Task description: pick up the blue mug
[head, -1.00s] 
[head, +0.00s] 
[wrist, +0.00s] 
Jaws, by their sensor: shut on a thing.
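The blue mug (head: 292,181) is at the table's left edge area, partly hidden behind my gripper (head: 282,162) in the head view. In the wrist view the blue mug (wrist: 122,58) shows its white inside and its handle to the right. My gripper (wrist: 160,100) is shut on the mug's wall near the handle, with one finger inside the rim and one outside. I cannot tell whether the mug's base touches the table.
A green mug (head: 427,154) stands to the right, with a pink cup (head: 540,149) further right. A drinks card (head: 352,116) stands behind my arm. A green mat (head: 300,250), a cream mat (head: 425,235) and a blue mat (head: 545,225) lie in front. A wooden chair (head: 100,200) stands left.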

━━━━━━━━━━

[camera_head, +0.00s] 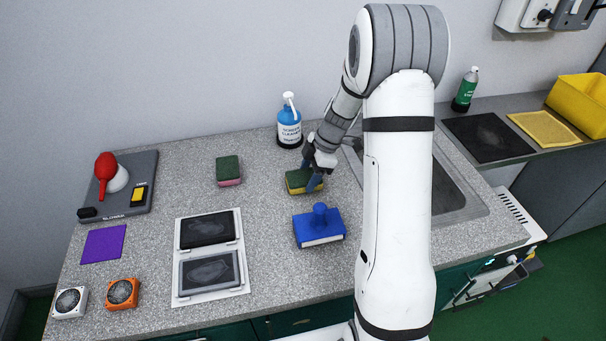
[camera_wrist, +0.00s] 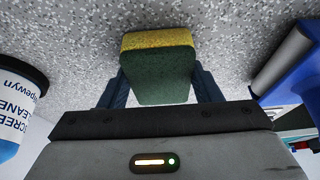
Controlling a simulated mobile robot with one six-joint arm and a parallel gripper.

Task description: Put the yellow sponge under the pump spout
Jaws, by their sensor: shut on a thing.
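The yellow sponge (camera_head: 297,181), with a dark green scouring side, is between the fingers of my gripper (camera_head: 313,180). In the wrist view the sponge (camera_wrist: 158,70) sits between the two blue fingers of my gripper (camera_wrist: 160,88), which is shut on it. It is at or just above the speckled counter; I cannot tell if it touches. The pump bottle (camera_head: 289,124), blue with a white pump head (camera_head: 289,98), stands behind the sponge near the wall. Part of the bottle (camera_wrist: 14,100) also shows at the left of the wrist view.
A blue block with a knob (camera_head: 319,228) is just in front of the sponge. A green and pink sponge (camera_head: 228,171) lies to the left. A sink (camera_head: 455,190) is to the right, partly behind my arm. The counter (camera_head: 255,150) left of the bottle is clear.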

━━━━━━━━━━

Make an exact copy of the lines from the one containing "[camera_head, +0.00s]" to the one containing "Task description: Put", keeping both and leaving out every picture.

[camera_head, +0.00s] 
[camera_wrist, +0.00s] 
Controlling a simulated mobile robot with one six-joint arm and a parallel gripper.

Task description: Put the yellow sponge under the pump spout

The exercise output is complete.